» **SHORT TASK**:
Quote, with no changes, the lines that run from the top of the material to the line with "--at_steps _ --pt", both included.
--- Start of MATERIAL PROVIDED ---
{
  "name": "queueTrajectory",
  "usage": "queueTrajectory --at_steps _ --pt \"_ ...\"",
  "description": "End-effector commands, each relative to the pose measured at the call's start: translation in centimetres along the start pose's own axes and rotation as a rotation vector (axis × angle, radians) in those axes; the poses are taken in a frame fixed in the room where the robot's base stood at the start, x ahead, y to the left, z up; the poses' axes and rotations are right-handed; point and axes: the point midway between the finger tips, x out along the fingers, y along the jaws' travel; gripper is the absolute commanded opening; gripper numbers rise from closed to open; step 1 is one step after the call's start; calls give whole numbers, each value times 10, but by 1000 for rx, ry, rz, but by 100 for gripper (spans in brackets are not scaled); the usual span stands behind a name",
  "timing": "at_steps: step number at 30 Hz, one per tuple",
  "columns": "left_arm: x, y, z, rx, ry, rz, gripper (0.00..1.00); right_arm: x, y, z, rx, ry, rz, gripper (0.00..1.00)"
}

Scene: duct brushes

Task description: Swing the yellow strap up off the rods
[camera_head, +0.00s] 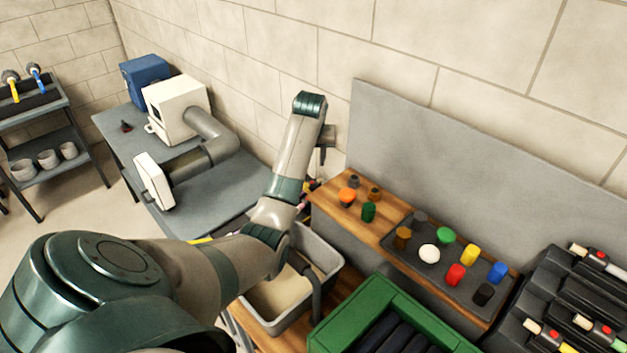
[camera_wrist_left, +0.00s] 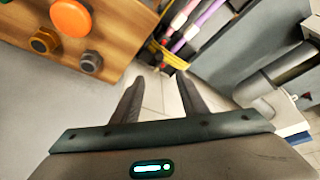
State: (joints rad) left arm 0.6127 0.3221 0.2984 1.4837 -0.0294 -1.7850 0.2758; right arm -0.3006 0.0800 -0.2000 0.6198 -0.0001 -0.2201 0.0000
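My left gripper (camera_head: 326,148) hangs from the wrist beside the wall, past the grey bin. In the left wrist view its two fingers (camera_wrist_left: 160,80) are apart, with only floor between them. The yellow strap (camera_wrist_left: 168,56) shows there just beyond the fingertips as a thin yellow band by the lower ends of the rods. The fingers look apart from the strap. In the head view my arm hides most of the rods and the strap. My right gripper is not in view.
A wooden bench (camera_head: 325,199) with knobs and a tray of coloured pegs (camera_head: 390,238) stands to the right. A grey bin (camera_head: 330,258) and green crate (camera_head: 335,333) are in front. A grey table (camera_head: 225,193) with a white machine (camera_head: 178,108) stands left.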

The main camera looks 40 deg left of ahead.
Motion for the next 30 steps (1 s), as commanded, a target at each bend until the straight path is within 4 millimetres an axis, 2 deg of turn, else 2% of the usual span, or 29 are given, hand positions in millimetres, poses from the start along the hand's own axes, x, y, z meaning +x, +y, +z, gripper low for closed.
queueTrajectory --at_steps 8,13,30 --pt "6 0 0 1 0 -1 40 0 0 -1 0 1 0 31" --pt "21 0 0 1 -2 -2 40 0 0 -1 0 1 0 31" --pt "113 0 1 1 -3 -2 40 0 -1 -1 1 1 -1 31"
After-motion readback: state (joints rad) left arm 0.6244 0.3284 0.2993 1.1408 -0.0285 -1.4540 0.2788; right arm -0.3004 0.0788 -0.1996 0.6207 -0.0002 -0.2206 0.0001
--- End of MATERIAL PROVIDED ---
» **RESULT OF THE TASK**:
{
  "name": "queueTrajectory",
  "usage": "queueTrajectory --at_steps _ --pt \"_ ...\"",

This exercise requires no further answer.